Estudió en París, con gran cuidado, las artes liberales, y se hizo maestro en ellas; y volviendo a Oxford, por espacio de seis años las enseñó con gran loa y aprovechamiento de sus discípulos. Procuraba que todos ellos cada día oyesen misa con él, y que adelantasen no menos en la piedad que en las letras; y así salieron de su escuela muchos varones doctos y excelentes, los cuales entraron en diversas religiones.

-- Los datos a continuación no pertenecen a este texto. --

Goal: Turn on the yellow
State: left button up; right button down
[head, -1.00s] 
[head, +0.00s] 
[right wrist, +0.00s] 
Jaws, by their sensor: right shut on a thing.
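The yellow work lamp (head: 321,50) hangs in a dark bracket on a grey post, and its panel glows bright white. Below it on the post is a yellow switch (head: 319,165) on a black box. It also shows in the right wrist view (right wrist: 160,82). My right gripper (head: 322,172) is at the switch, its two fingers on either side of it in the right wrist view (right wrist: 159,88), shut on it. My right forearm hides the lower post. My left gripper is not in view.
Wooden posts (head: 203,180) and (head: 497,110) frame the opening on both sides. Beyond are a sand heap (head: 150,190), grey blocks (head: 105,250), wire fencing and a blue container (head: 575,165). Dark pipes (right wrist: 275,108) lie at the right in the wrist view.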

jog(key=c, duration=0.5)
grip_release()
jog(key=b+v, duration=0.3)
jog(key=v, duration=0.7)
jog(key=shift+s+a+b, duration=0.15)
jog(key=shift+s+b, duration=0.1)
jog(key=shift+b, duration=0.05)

Ordenose de sacerdote; y dejando la cátedra para poder predicar más desembarazadamente la palabra de Dios, aceptó una canonjía en la iglesia de Salisbury, para no ser cargoso a nadie. Tuvo el papa noticia de la santidad, erudición y grandes prendas de Edmundo: y mandole predicar en el reino de Francia la Cruzada; la cual predicó con maravilloso fruto, confirmando nuestro Señor su predicación con muchos milagros.
Habiendo vacado la silla de Cantorbery, nombrole el pontífice Gregorio IX arzobispo y primado de Inglaterra. Aceptó el santo aquella dignidad, por sola obediencia, y por no resistir al papa con ofensa de Dios.
Fue tal la entereza con que gobernó aquella diócesis y en defender los derechos de la Iglesia, que por esta causa padeció grandes persecuciones de los grandes del reino, y de su mismo Cabildo, hasta el punto de haberse de desterrar voluntariamente a Francia; donde fue recibido con grande honra, de san Luis y de toda la real familia.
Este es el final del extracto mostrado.